Argo Group, a specialist commercial insurance business, is one of the growing number of global organisations investing in its corporate culture. The effort began by securing leadership from the top when responsibility for cultural development was allocated to a C-suite executive.

“Recruitment in our industry is now incredibly competitive,” says Matt Harris, group head of international operations at Argo Group. “The talent war makes hiring the best people one of the biggest challenges confronting us.

“It is vital to present a clear vision and purpose, and articulate them to potential candidates. Delivering and reinforcing those messages is equally important from a retention perspective. It is critical that our people understand the role each of them plays in achieving our corporate vision.”

Argo ensures this by aligning its corporate objectives with those of its workforce. It is equally important, Mr Harris says, to invest in employees’ future careers, rather than just in training them for their current roles.

“If you can’t explain how a person contributes to the corporate vision, or if you fail to compensate them appropriately or to contribute to their development, they will go elsewhere. But when you show people you care about their careers, you will benefit from improved levels of engagement within a positive workplace culture. When you get that right, you see people delivering consistently to the business and ultimately to its customers,” he says.

Shareholder benefits

The rewards of a stronger corporate culture are not only reflected in happier, better quality staff. Shareholders also see a direct benefit in the form of improved financial performance: up to three times better for companies with the strongest corporate cultures. This finding led management consultants McKinsey & Co to conclude that corporate culture is “one of the most essential drivers of business performance”.

The recognition of culture as a key financial driver is another reason why shareholders and investors are demanding companies do more. Businesses are responding by ensuring personal remuneration is linked increasingly closely to business outcomes. This helps to match up corporate objectives with personal ones.

“Across financial services, shareholders and boards are demanding that compensation packages are aligned with business results and corporate performance,” Mr Harris explains. “Executive compensation has shifted over recent years, with a much heavier weighting on variable compensation relating to the delivery of specific business goals.”

Cultural enrichment

As businesses grow and begin to operate in multiple international locations, maintaining a cohesive corporate culture can become increasingly difficult. Now based in London, Mr Harris has worked around the world, with stays in India, Indonesia, Malaysia, New Zealand and Singapore.

He says a truly global corporate culture, one that is inclusive and diverse, can only be achieved through the awareness of regional and cultural sensitivities. “As organisations expand globally, they must adopt a strong focus on culture,” he says. “The behaviour and actions of the leadership group have the biggest influence on how you build that culture.”
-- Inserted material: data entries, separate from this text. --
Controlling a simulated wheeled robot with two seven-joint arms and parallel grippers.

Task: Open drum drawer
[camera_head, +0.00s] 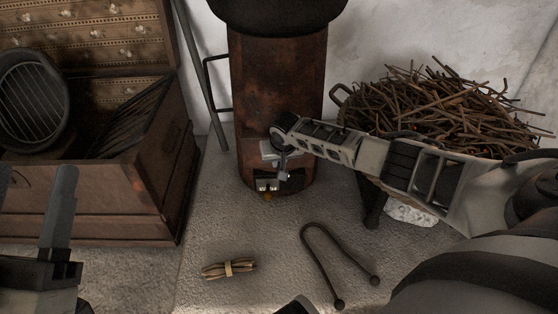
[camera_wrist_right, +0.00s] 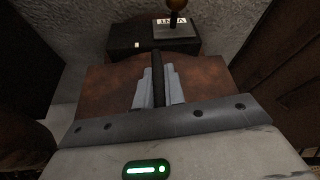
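The rusty drum (camera_head: 277,85) stands against the wall at the middle back under a black pot. Near its foot is a dark vent part with pale labels (camera_head: 267,185), and a VENT plate (camera_wrist_right: 172,27) shows in the right wrist view. My right gripper (camera_head: 283,172) reaches the lower front of the drum. In the right wrist view its fingers (camera_wrist_right: 158,88) lie close on both sides of a dark bar, which looks like a handle on the rusty front. My arm hides much of the drawer area. My left gripper (camera_head: 33,205) is open and empty at the lower left.
A wooden chest (camera_head: 95,200) with a round grill in it stands at left. A basket of twigs (camera_head: 440,110) is at right. Tongs (camera_head: 325,255) and a tied stick bundle (camera_head: 230,268) lie on the floor. The floor before the drum is otherwise clear.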

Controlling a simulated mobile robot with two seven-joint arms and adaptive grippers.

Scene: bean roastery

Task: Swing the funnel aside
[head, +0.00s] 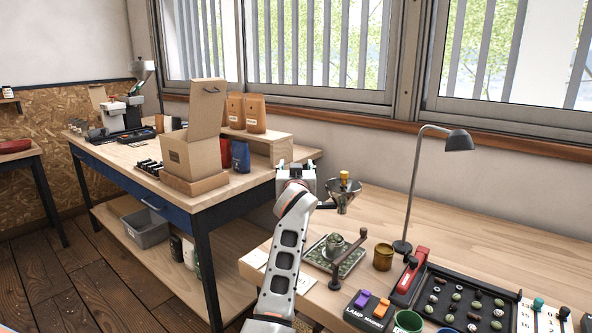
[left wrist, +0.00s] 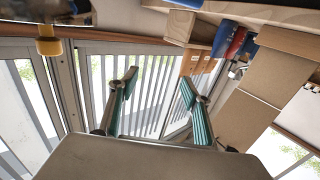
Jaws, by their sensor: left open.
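The grey metal funnel (head: 342,198) with a yellow knob (head: 344,176) above it hangs over the left part of the wooden bench in the head view. In the left wrist view, the funnel (left wrist: 45,12) is cut off at the upper left, its yellow knob (left wrist: 48,46) showing against the window. My left gripper (head: 295,165) is just left of the funnel, apart from it, pointing away toward the window. Its teal-lined fingers also show in the left wrist view (left wrist: 160,80), spread with nothing between them. The funnel's mounting is partly hidden. My right gripper is out of view.
A brass cup (head: 383,257), a desk lamp (head: 460,140) and a bean board (head: 470,306) stand to the right. A cardboard box (head: 190,152) is on the left table.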

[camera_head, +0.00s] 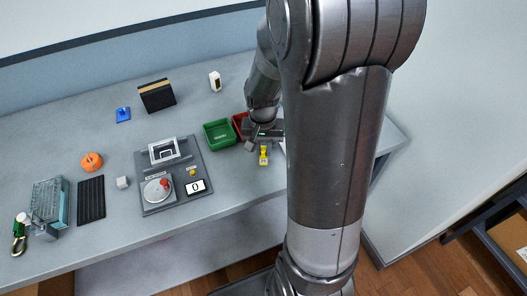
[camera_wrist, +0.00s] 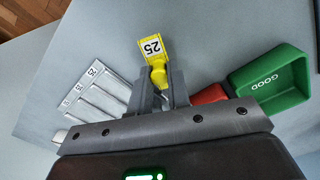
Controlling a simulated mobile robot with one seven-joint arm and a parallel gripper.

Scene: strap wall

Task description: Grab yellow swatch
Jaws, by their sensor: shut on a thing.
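The yellow swatch (camera_head: 263,155) is a small yellow piece with a white label. In the wrist view the yellow swatch (camera_wrist: 156,66) shows the number 25 on its label and a narrower yellow neck. My gripper (camera_head: 262,139) is at its near end by the bench's right part. In the wrist view my gripper (camera_wrist: 162,88) has its two fingers on either side of the neck, shut on it. The labelled end sticks out beyond the fingertips. I cannot tell whether it touches the bench or hangs just above it.
A green bin (camera_wrist: 274,82) marked GOOD and a red bin (camera_wrist: 210,95) stand close beside my gripper. A slotted rack (camera_wrist: 98,92) with numbered labels lies on the other side. A grey device (camera_head: 172,176) with a red knob sits left on the bench.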

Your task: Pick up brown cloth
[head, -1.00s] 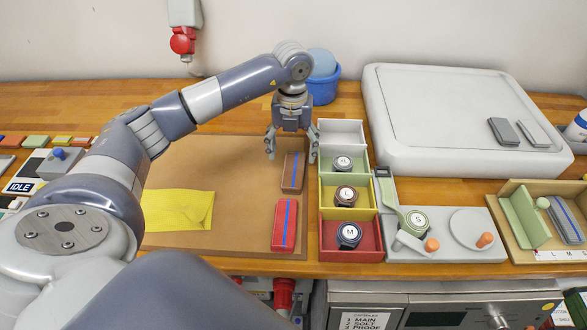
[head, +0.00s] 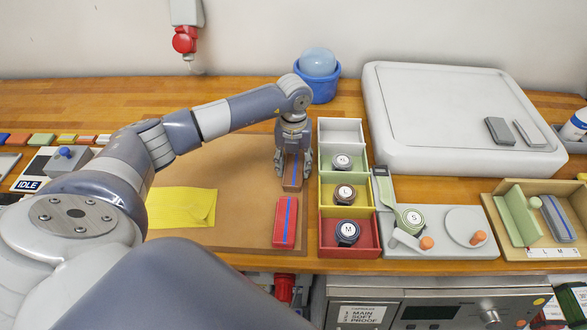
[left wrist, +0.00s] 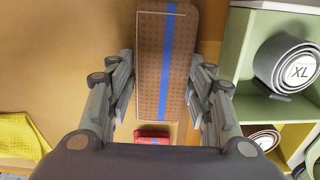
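The brown cloth (head: 292,172) is a folded brown block with a blue stripe, lying on the brown mat (head: 240,165) just left of the coloured compartments. It also shows in the left wrist view (left wrist: 150,65). My left gripper (head: 293,172) points down over it. In the left wrist view the open fingers (left wrist: 160,100) stand on either side of the cloth, with small gaps visible. My right gripper is not in view.
A red folded cloth (head: 285,222) lies in front of the brown one. A yellow cloth (head: 182,207) lies to the left. The compartment box (head: 319,190) with round labelled rolls stands close on the right. A blue bucket (head: 322,92) is behind.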

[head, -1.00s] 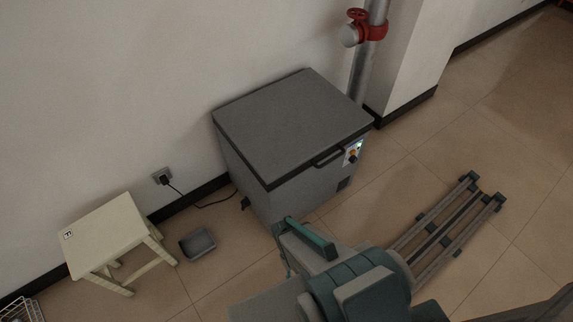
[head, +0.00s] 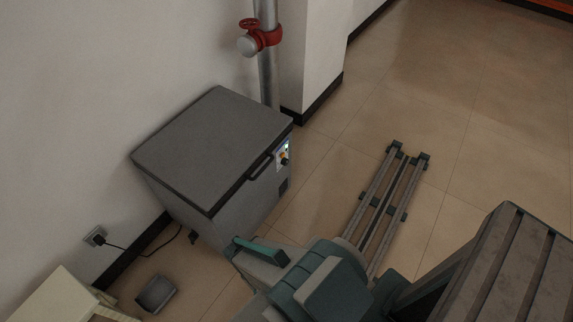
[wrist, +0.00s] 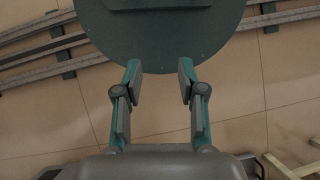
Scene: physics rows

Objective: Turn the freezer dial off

Argo’s group head of international operations says organisations
need to be welcoming of international regional sensitivities. Embracing them strengthens global brands by bringing local working approaches into
line with global goals, targets and business strategy.

Merger planning

Interweaving cultural nuances is tricky when companies grow organically, but it is even more difficult with mergers and acquisitions (M&A). Organisations that fail to consider corporate cultures in detail before proceeding with M&A risk wasting considerable time and resources dealing with subsequent conflicts, which is a leading cause of value leakage in the aftermath of
such deals.

Mr Harris has witnessed corporate culture consolidation many times during his career. The most successful outcomes were driven by management teams with clear ideas about their leadership objectives and clear communication throughout the newly
merged business.

“When you bring two companies together, two separate cultures may co-exist for a period of time until the new cultural identity develops,” he says. “So in an M&A situation, it is important to define the expectations early to everyone. The longer that takes, the longer you’ll see two separate cultures and tribes working in isolation.”

Personal touch

Rapid evolution of technology has focused many senior executives on the role it can play in shaping the behaviour of the workforce. However, while technology can assist with workflows, support training and enable flexible working, it cannot replace a key ingredient to building a culture: human interaction.

“The fundamental nature of the insurance industry is to take care of people after an unfortunate event,” says Mr Harris. “To manage that effectively requires a whole lot of empathy. It is critical, therefore, that we have people in customer-facing roles with the skills that allow them to deal with our customers with empathy.”

In the end, then, corporate culture is all about people. It must start form the top, and extend to every office and desk. When it is right, the rewards benefit everyone, from the shop floor to the boardroom to the shareholders’ purse.